Dataset:

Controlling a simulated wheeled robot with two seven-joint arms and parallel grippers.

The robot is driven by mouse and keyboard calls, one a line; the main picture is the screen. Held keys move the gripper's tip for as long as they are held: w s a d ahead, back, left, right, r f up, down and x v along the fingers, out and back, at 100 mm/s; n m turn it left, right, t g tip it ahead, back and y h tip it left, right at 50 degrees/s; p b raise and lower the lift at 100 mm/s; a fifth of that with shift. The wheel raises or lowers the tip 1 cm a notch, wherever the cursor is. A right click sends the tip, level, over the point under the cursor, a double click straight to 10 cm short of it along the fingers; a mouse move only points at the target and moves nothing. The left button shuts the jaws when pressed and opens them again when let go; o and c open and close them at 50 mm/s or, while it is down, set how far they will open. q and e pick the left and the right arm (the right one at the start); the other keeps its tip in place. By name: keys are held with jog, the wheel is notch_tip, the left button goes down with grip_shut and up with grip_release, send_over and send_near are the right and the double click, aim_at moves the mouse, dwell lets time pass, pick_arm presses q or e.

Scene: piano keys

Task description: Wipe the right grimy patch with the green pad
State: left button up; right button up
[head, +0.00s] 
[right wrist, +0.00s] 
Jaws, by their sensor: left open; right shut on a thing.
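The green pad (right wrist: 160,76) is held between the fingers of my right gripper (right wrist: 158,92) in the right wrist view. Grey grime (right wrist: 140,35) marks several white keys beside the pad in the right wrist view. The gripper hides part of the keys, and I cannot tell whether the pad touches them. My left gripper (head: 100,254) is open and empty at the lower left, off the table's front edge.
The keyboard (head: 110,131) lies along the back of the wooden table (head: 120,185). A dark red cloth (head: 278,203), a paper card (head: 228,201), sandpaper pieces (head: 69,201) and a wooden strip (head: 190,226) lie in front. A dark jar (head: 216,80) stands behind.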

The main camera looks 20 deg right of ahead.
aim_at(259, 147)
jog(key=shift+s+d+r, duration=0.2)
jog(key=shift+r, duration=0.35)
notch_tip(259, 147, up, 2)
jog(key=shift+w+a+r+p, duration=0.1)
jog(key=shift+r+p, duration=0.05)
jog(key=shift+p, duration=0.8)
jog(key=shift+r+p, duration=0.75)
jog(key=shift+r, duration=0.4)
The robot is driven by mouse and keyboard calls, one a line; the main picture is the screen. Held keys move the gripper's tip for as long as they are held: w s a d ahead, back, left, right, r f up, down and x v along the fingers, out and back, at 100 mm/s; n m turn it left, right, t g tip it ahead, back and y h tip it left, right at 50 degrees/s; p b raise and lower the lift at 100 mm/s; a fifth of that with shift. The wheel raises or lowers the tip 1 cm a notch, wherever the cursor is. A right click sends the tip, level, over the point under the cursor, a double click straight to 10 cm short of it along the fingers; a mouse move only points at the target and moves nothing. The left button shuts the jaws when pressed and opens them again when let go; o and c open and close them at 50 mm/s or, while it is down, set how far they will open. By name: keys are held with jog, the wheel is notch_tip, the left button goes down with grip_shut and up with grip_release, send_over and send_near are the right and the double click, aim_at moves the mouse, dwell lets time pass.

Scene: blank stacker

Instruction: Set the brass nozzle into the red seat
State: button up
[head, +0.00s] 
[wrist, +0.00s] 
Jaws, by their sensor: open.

Set problem: Where a line holds "State", copy it out.

Answer to the problem:
State: left button up; right button up
State: button up

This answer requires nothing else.